This is in the general situation.  I do not know what the situation is if the river runs through your land but that is a different issue.  But so far as the question your Honour put to me, as I understand it, that is the reason why it is treated not as a profit à prendre but as an interest in land, a proprietary interest, that is, the right to take out of your land something which you can then put to use as you see fit. 

No doubt under the common law you could take it and sell it.  There is not always a provision in these sections about where you will use it but the basic understanding of the water legislation, I think one finds, is that the water that is taken is to be used on the land and that is the reason that you have it.  If you wanted to say sell some mineral water you would have to get a different sort of licence, but so far as the water that you use on crops or for stock, et cetera, is concerned that comes into your possession as it comes out of the pump or up the windmill pipe and then it is yours, you appropriate it to your own use.  

So although you did not own it as it percolated, it was yours when you took it and it was a very valuable and it was a very strong right in the sense that you did not have to be overly troubled about your neighbour and that was fought out in a number of cases in the 19th century in England and I will refer to one or two of those shortly. Section 18 said this:

the person holding a license . . . shall have absolutely, during his lawful occupation of the work, so far only as the said work is constructed or maintained on the land occupied by him, the quiet enjoyment and the sole and exclusive use of the work as against all other persons whomsoever, including the Crown, and shall be entitled to take, use, and dispose of any water contained therein or conserved thereby.

Now, that obviously went a bit further than section 12, certainly in words - it may mean the same thing – and that related of course to river water or surface water. The Artesian Wells Act – the amending Act of 1906 expressed it in different terms.  Your Honours, the Water Act 1912 - and I think we sent copies of this to your Honours – there is no second reading speech for this and as far as we could find I do not think my friends have come up with any.
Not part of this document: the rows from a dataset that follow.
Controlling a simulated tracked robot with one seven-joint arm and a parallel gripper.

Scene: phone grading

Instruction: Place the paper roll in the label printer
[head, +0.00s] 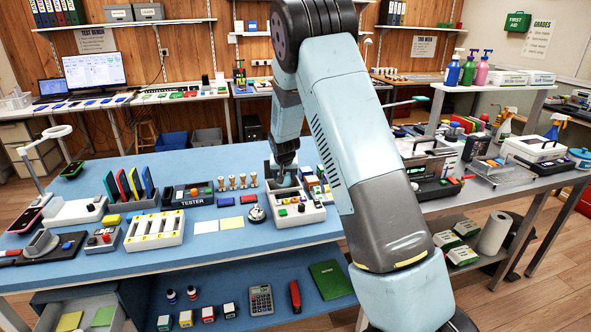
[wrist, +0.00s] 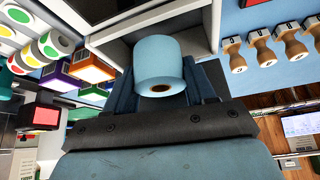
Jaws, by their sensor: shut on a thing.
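The paper roll (wrist: 166,62), which looks pale blue with a dark core hole, is between the dark fingers of my gripper (wrist: 165,84) in the wrist view. My gripper is shut on it. In the head view my gripper (head: 285,176) points down at the back of the label printer (head: 300,217), a white box with coloured buttons on its front. In the wrist view the roll overlaps the printer's pale wall and open bay (wrist: 118,38). I cannot tell whether the roll touches the bay floor. The roll is not clearly visible in the head view.
Several wooden-handled stamps (head: 232,182) stand left of the printer. Coloured label boxes (wrist: 88,64) and sticker rolls (wrist: 46,42) are on its other side. The tester (head: 197,198) and a white battery tray (head: 155,232) stand further left.

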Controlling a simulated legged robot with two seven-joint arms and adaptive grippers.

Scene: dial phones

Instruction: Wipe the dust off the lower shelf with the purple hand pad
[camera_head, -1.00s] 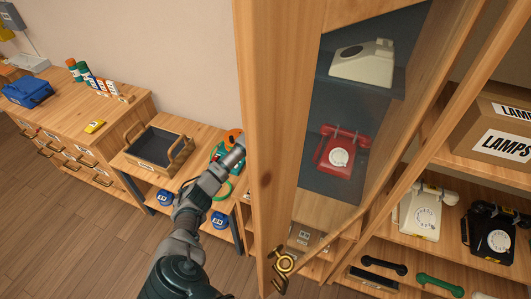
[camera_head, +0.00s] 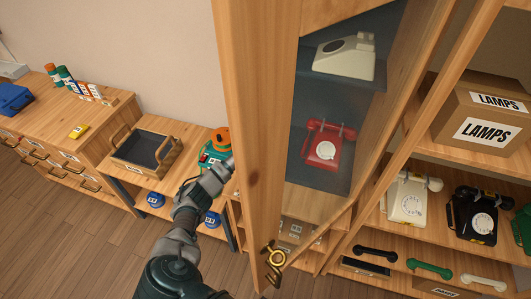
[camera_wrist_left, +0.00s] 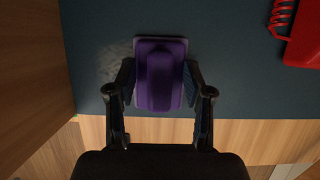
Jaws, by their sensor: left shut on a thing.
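My left gripper (camera_wrist_left: 158,84) is shut on the purple hand pad (camera_wrist_left: 160,80), seen from above in the left wrist view. The pad lies over the dark blue-grey lower shelf (camera_wrist_left: 235,70), near its front wooden edge; whether it touches the surface is hard to tell. A pale dust smudge (camera_wrist_left: 117,62) shows just left of the pad. In the head view the lower shelf (camera_head: 318,178) holds a red dial phone (camera_head: 323,153). There my left gripper and the pad are hidden behind the cabinet's wooden side. My right gripper is not in view.
The red phone (camera_wrist_left: 304,38) also shows at the wrist view's right edge. A wooden wall (camera_wrist_left: 30,70) stands close on the left. A cream phone (camera_head: 345,56) sits on the upper shelf. Outside are more phones, a LAMPS box (camera_head: 483,112) and a wooden tray (camera_head: 147,153).
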Basically because it is a – I should not say there is no – there was a second reading speech but it did not say anything very intelligible about this Act because it was a consolidation and it consolidated the Water Act 1902 and the Artesian Wells Act in the form it took under the 1906 legislation.

In sections 105 through to I think it is 129 in Part V of the Act your Honours will find the beginnings of the 1912 Act in the form in which your Honours will be considering it:

“Artesian well” includes an artesian well from which the water does not flow naturally, but has to be raised by pumping or other artificial means –

That is an inclusive definition that no doubt - if it oozes from the ground, I guess you may not think it needs a well, but I think the oozing stopped after a while and they are only wells, but what this was enabling, of course, was whereas the Act of 1897 had introduced provisions that enabled the public, in effect, to come and petition for the government to put down an artesian well, the Act of 1906 enabled private people to be licensed to put down bores, and they of course had to bear the expense, and this remained the situation in 1912.

Now, under section 112 wells had to be licensed. Because artesian wells seemed to have a public aspect to them they were always the subject, it seems, of public inquiry and then a licence in the light of that enquiry might be granted. The period of the licence under section 116 was for 28 years and section 117 provided:

A license shall be deemed to be held by and shall operate for the benefit of the lawful occupier for the time being of the land whereon the well is sunk or is proposed to be sunk.

Now, those sections altered in time, as your Honours will find when we come to the current form of the Water Act.

FRENCH CJ:   Mr. Ellicott, we have, as you probably are aware, two bundles of legislated materials from the State of New South Wales, and it includes up to section 120 of the Water Act 1912. I am just wondering if you could perhaps indicate if there is some point in a separate copy being made available when you are doing so. It is just so that we can all work off the one set of materials. It would be helpful, I think.

MR ELLICOTT:   I see.

FRENCH CJ:   It does not matter if you are reciting the sections, but it is just that we are being handed up separate copies ‑ ‑ ‑

MR ELLICOTT:   Is your Honour telling me your Honours do not have beyond 121?

FRENCH CJ:   We do not have 121.  We have to 120 in the bundle, and yours is complete.  I was making a more general point, that is to say we do not want to duplicate paper.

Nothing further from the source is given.